▶ **SHORT PROBLEM**:
Leave the pictures out and retype the lines from the beginning through the line with "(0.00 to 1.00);", both ends included.

▶ **RECORD EXCERPTS**:

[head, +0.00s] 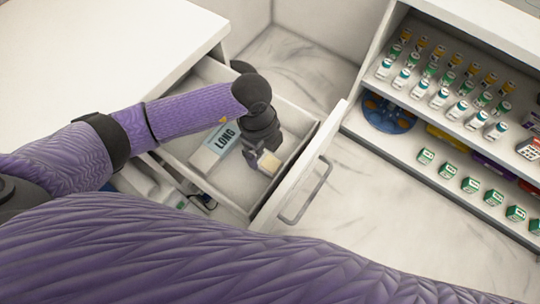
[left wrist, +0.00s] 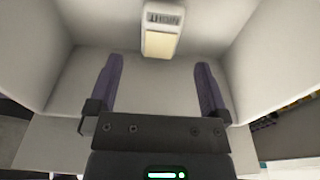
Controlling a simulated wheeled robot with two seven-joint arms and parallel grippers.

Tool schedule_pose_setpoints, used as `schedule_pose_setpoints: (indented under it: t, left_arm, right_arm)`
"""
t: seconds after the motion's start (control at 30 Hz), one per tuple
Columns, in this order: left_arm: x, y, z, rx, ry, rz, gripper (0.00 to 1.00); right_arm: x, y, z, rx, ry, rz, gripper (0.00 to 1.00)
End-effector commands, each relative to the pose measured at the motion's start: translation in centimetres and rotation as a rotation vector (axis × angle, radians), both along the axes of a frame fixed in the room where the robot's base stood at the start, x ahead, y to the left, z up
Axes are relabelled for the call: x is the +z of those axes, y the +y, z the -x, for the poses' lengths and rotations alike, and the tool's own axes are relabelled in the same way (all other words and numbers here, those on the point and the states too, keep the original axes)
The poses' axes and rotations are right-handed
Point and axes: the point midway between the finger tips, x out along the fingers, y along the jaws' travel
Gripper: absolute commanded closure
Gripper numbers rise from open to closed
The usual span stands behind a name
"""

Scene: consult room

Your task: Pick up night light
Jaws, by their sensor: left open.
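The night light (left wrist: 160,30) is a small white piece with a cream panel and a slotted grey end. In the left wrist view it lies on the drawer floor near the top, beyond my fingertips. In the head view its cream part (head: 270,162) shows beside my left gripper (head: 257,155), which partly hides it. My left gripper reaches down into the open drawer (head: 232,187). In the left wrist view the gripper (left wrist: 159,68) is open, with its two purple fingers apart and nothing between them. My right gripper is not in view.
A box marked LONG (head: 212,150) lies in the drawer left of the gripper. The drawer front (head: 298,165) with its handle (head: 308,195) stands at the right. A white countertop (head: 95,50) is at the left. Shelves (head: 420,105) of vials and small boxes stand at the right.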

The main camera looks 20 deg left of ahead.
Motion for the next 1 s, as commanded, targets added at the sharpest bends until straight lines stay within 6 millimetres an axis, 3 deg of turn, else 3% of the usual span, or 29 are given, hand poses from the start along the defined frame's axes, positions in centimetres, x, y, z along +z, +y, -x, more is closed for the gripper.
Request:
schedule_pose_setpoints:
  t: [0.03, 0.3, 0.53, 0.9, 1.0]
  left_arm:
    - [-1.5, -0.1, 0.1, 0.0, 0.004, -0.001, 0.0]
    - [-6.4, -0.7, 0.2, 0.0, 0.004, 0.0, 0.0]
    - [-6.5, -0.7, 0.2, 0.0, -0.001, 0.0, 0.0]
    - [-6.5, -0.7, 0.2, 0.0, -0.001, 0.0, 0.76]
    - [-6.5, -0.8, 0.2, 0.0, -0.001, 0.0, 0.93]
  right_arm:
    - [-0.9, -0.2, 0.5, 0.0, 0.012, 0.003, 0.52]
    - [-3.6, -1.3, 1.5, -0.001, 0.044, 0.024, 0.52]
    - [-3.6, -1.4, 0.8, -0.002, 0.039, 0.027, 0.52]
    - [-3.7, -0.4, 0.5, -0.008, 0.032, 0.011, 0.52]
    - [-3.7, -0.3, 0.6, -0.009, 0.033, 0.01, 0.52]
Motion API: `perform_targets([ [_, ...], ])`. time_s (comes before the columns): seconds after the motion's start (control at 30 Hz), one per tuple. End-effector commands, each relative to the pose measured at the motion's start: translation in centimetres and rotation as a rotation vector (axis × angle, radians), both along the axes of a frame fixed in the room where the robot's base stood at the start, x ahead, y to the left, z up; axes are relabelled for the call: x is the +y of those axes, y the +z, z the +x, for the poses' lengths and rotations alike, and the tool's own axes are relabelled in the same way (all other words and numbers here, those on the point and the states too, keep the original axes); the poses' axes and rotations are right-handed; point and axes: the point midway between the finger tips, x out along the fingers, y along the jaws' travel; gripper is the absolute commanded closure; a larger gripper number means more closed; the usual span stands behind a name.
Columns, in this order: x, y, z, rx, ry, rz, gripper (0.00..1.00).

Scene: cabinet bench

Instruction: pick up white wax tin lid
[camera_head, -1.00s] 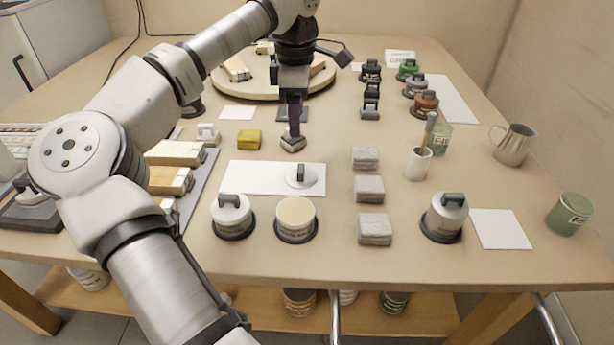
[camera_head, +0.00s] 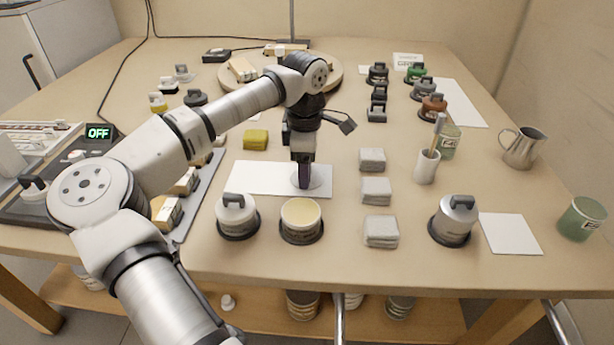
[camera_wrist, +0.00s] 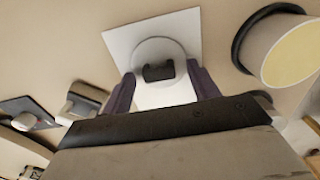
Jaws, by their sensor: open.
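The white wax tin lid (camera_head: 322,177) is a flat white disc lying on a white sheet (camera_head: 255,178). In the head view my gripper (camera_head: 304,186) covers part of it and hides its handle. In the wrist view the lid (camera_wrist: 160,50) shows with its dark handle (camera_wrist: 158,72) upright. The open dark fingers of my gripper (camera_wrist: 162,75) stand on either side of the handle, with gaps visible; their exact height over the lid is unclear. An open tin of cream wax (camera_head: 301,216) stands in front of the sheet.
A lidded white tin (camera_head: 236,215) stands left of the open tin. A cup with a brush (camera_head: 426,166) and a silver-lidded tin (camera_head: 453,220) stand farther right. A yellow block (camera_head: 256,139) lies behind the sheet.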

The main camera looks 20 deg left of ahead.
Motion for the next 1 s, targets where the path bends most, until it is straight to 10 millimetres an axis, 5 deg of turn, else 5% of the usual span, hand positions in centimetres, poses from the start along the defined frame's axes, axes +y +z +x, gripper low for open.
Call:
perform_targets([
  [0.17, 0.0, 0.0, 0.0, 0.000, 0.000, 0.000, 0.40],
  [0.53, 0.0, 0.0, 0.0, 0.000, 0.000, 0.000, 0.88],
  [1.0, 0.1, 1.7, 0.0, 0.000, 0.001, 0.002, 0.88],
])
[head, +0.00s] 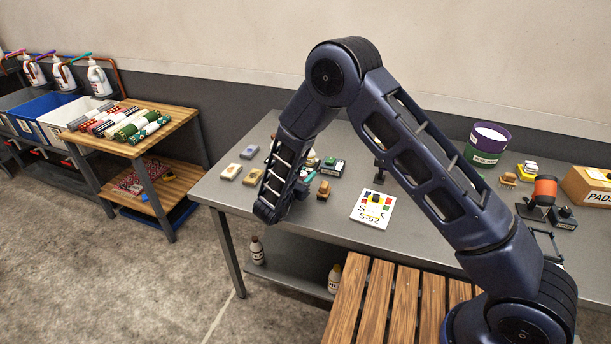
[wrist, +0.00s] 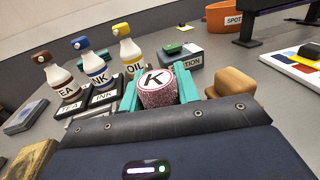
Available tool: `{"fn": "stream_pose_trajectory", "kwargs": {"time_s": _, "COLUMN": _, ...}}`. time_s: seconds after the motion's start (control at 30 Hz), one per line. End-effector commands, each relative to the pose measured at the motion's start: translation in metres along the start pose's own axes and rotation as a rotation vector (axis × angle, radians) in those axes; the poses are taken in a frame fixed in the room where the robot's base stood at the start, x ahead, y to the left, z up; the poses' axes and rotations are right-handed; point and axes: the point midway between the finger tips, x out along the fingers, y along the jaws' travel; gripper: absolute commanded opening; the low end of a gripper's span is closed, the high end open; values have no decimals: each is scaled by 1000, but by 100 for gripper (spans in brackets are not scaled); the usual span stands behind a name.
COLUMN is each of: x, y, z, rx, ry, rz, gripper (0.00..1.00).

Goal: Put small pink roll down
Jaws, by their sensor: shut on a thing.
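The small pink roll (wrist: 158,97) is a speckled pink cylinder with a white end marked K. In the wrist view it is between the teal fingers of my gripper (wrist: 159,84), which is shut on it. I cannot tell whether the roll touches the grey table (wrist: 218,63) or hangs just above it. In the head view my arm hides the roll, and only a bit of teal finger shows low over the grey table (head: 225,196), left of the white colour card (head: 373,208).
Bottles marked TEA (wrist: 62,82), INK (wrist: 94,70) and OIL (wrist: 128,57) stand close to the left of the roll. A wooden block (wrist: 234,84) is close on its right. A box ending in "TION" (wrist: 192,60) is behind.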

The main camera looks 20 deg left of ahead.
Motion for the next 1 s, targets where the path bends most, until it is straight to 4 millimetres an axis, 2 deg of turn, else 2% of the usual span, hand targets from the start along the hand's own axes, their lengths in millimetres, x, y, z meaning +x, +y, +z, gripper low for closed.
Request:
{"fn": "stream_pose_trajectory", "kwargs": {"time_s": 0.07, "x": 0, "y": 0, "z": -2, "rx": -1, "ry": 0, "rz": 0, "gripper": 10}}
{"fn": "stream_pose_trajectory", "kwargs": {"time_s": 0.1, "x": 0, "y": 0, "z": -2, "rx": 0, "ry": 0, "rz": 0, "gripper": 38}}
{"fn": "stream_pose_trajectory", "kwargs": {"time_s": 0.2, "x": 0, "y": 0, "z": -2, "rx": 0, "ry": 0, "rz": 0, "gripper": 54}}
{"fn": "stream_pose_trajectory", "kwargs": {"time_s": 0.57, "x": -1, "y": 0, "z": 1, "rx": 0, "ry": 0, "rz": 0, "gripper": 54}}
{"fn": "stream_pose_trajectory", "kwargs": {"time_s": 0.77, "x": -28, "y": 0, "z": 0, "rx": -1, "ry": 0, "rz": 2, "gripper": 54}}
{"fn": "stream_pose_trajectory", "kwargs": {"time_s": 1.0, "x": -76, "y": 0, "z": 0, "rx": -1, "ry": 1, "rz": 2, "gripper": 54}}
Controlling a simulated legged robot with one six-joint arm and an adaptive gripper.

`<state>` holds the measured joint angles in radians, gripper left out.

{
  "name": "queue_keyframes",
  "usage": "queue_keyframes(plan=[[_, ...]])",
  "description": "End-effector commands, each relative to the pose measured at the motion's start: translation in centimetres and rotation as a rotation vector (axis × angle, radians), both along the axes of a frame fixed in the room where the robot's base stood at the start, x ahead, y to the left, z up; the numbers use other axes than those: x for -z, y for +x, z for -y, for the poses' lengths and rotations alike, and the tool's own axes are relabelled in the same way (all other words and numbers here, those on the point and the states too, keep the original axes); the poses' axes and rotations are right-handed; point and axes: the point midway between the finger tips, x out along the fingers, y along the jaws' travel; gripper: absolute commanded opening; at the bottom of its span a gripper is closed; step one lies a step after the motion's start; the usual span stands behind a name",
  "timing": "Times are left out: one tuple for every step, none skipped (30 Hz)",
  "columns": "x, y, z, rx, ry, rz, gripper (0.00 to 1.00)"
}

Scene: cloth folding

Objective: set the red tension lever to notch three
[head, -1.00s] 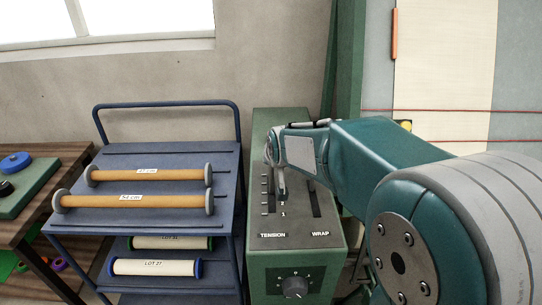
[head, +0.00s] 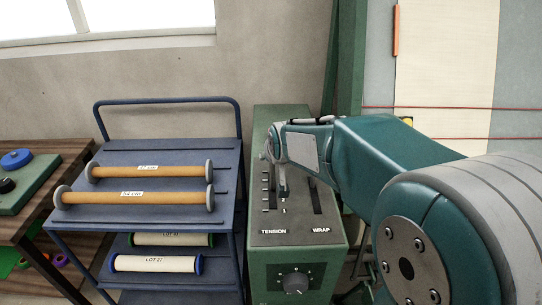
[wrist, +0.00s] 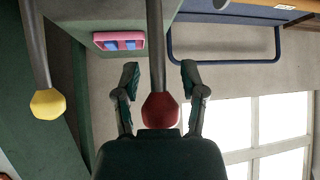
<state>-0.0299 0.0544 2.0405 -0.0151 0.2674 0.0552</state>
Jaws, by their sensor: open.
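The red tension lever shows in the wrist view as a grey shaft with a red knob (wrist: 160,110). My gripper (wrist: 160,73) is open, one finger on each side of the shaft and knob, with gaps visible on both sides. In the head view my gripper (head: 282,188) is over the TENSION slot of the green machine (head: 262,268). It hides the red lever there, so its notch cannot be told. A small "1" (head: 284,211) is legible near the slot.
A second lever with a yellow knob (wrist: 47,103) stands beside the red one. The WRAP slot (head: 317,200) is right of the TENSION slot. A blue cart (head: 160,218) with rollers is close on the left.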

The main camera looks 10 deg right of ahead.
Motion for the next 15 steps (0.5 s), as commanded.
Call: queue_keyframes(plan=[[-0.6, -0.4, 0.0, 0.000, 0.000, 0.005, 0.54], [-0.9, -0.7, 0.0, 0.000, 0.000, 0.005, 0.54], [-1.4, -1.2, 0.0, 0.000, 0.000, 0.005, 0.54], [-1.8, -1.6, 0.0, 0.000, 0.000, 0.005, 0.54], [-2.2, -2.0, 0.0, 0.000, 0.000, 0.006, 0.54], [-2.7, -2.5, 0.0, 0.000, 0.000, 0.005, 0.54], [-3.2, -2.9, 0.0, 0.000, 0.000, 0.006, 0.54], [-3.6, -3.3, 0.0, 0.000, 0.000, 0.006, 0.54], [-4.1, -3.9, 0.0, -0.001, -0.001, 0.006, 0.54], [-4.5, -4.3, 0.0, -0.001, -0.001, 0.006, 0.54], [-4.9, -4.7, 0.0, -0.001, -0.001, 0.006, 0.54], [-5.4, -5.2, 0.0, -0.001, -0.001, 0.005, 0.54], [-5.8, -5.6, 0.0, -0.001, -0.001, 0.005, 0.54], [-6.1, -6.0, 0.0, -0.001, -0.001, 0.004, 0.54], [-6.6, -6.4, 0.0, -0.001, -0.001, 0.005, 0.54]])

▶ **EXPECTED ANSWER**:
[head, +0.00s] 
[left wrist, +0.00s] 
Controlling a simulated wheeled robot with two seven-joint arms and parallel grippers.

Tool schedule_pose_setpoints, used as `schedule_pose_setpoints: (indented under it: t, left_arm, right_arm)`
"""
t: seconds after the motion's start (control at 30 Hz), one per tuple
Columns, in this order: left_arm: x, y, z, rx, ry, rz, gripper (0.00 to 1.00); right_arm: x, y, z, rx, ry, rz, gripper (0.00 to 1.00)

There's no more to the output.